Gabon’s new ruler General Brice Oligui Nguema on Monday appointed former opposition leaders and stalwarts of the ousted regime to both houses of parliament.
The general, proclaimed president for a transition period, led a bloodless coup d’etat against President Ali Bongo Ondimba on August 30.
Moments before, Bongo, whose family ruled the West African state for 55 years, had been declared the winner of a presidential election that the army and opposition declared fraudulent.
Oligui has promised to hand the country back to civilian rule with elections after a transitional period, without setting a date.
He has set up a broad transitional government under new prime minister Raymond Ndong Sima, a Paris-educated economist who served as PM for Bongo from 2012 to 2014 before running against him in the 2016 and 2023 presidential campaigns.
The new Senate will be led by Paulette Missambo, one of Bongo’s leading rivals at the election and head of the National Union party, said a decree from Oligui, read out on state television.
Jean-Francois Ndongou, who held numerous ministerial posts under the Bongo family’s decades in power, will be the speaker of the transitional National Assembly.
Four vice-presidents – army officers, politicians who opposed and supported Bongo as well as civil society figures – were named for each house.
Oligui is also expected to appoint 70 members of the assembly and 50 of the senate.
The new government that Ndong Sima announced on Saturday includes military figures and ex-ministers who served under ousted president Ali Bongo Ondimba, but none of the main opposition figures.

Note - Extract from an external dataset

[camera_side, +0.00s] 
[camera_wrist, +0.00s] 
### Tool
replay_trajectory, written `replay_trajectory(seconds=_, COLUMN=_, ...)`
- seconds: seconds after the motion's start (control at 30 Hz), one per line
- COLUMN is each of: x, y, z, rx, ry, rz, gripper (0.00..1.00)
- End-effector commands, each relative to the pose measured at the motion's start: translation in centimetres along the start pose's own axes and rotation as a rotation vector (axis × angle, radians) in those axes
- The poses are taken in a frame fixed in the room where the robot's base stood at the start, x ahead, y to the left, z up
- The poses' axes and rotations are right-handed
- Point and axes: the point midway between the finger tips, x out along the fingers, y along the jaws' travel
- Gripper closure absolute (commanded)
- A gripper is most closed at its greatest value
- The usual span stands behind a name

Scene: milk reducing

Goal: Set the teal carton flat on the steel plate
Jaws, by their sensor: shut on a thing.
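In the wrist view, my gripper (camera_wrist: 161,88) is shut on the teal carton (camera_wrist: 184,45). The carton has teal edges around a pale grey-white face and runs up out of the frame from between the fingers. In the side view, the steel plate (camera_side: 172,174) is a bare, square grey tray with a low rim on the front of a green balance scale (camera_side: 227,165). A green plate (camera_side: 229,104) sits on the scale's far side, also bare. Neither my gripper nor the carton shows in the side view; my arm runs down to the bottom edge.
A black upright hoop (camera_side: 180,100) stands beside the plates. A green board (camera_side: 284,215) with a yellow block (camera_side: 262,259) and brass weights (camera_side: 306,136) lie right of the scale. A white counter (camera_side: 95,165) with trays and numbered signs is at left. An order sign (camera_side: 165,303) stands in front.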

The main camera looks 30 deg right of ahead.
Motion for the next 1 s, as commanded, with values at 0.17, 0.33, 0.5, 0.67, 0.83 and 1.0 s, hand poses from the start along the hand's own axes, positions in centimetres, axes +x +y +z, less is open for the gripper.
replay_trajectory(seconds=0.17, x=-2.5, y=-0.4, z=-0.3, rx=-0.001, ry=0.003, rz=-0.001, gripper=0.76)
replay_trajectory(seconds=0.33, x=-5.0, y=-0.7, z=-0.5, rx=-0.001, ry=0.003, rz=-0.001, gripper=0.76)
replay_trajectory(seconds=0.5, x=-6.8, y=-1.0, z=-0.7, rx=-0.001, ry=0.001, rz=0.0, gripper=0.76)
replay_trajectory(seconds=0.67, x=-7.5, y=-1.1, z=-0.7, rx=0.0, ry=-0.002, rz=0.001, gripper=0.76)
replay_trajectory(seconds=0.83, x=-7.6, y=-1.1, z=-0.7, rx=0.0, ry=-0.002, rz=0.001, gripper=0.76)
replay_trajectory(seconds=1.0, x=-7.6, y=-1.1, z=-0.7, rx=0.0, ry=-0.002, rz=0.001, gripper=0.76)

Oligui has also promised a new constitution, to be adopted by referendum, and a new electoral code.
Also on Monday the curfew introduced in Libreville and its suburbs by Bongo’s government, and subsequently maintained by the military, was reduced by four hours and will now run from 10 pm to 6 am.
However the 6 pm to 6 am curfew hours will be maintained in the rest of the country, the military announced.